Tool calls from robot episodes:
--- Start ---

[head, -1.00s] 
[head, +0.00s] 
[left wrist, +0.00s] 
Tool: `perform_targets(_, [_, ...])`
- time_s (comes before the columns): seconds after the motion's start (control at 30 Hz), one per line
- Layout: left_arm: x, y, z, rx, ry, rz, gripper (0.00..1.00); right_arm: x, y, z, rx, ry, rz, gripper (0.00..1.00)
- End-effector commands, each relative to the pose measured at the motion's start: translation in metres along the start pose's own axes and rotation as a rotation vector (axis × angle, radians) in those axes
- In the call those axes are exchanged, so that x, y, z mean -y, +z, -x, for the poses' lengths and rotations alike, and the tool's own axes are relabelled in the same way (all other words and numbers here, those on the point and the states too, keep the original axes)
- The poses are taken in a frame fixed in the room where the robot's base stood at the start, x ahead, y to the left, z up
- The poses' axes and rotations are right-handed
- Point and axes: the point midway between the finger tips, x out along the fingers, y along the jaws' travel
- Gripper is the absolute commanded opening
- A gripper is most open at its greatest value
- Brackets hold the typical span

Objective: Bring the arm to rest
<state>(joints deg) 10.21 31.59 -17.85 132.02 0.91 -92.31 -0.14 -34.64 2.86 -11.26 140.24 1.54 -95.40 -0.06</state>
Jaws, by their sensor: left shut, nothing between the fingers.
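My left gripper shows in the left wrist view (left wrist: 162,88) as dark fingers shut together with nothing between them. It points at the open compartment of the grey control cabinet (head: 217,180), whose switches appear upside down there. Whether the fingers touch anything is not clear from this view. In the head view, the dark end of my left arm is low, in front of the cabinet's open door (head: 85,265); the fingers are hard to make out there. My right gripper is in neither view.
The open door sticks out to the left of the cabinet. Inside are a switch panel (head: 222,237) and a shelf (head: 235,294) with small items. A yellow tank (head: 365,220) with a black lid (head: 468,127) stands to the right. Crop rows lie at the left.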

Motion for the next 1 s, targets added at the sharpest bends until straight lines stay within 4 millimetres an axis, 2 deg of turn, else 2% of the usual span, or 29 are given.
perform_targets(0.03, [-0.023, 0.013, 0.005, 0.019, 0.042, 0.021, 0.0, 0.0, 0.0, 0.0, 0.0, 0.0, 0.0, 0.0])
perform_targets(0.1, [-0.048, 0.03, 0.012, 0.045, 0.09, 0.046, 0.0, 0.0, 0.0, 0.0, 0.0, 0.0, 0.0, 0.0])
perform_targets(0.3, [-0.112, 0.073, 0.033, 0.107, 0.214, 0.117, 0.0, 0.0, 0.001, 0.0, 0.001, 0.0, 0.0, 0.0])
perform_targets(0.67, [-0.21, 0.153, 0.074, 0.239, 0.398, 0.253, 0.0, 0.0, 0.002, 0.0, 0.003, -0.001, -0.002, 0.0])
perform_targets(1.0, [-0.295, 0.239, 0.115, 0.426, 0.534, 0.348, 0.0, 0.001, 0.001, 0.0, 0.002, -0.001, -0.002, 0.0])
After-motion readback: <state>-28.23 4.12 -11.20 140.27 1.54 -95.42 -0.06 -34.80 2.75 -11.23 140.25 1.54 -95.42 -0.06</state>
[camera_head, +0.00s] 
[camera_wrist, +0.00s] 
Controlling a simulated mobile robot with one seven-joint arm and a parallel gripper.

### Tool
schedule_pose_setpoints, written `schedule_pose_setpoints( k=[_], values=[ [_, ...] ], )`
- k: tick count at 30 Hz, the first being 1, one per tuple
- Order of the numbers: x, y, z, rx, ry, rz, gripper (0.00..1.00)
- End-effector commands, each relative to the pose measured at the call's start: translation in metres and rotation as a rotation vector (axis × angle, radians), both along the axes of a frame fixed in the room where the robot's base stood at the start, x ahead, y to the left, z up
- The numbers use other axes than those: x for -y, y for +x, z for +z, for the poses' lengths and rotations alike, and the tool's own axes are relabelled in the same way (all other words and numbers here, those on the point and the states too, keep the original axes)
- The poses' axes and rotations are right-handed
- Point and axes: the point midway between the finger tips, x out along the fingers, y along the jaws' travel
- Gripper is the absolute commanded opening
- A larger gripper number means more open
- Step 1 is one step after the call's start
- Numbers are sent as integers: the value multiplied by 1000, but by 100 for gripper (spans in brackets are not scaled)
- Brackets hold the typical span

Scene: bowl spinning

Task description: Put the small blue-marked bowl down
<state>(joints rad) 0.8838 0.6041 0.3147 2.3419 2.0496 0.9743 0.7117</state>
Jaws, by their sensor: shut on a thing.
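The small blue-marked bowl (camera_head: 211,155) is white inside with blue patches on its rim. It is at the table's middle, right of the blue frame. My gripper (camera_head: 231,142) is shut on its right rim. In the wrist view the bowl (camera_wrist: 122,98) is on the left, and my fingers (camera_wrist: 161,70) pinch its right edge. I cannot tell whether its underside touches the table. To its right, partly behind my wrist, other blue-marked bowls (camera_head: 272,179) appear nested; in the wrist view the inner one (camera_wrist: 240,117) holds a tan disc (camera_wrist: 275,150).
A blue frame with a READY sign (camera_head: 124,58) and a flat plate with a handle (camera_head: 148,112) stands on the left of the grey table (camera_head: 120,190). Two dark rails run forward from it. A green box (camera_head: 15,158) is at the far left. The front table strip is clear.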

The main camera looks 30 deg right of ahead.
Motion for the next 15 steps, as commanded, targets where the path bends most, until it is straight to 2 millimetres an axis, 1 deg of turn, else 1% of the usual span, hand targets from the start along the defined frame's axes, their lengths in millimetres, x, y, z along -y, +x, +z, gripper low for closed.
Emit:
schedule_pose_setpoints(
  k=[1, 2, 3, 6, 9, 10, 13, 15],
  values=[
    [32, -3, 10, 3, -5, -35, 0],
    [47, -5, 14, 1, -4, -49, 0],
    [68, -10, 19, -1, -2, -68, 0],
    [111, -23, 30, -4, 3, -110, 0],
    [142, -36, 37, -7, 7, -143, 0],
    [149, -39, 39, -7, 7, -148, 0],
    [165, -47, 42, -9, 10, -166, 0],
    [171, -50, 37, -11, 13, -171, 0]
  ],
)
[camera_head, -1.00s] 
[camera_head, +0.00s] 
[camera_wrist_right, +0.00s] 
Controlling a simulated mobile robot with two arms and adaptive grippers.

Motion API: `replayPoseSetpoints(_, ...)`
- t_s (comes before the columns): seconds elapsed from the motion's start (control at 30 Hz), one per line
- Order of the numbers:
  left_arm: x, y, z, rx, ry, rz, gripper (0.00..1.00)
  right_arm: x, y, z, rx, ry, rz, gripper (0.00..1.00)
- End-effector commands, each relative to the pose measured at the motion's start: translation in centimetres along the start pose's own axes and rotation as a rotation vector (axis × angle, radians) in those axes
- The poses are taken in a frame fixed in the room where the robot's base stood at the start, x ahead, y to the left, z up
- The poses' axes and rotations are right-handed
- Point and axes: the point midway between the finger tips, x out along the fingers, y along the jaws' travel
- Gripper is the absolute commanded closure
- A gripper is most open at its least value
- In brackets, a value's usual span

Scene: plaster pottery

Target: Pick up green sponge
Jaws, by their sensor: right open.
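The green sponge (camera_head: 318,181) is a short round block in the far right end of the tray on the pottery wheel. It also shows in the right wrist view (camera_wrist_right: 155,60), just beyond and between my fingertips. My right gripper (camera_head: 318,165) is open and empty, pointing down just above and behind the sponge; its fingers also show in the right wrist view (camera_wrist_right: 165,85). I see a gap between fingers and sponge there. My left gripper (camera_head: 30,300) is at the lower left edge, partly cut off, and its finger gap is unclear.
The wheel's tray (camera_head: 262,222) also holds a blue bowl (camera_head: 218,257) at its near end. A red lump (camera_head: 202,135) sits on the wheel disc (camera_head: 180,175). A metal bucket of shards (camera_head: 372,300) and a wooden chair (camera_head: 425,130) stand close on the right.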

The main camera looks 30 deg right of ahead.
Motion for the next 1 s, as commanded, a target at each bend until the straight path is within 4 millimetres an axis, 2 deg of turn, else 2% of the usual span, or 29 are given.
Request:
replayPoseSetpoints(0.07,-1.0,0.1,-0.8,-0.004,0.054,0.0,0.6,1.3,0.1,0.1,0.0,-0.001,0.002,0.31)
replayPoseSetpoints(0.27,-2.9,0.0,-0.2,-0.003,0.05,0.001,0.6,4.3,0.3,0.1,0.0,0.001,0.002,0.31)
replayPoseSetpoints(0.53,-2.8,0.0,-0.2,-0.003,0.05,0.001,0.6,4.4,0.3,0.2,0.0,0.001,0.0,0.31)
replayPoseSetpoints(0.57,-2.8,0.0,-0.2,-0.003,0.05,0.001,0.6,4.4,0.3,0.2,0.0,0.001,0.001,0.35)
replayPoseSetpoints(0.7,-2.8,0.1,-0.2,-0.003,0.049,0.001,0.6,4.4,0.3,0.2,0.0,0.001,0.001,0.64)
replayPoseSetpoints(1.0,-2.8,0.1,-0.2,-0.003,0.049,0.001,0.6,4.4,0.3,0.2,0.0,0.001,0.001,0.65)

--- End ---

▶ _JOB_:
Say how many lines in the records hold the string "vector", and say nothing else.

▶ _RESPONSE TO THE TASK_:
3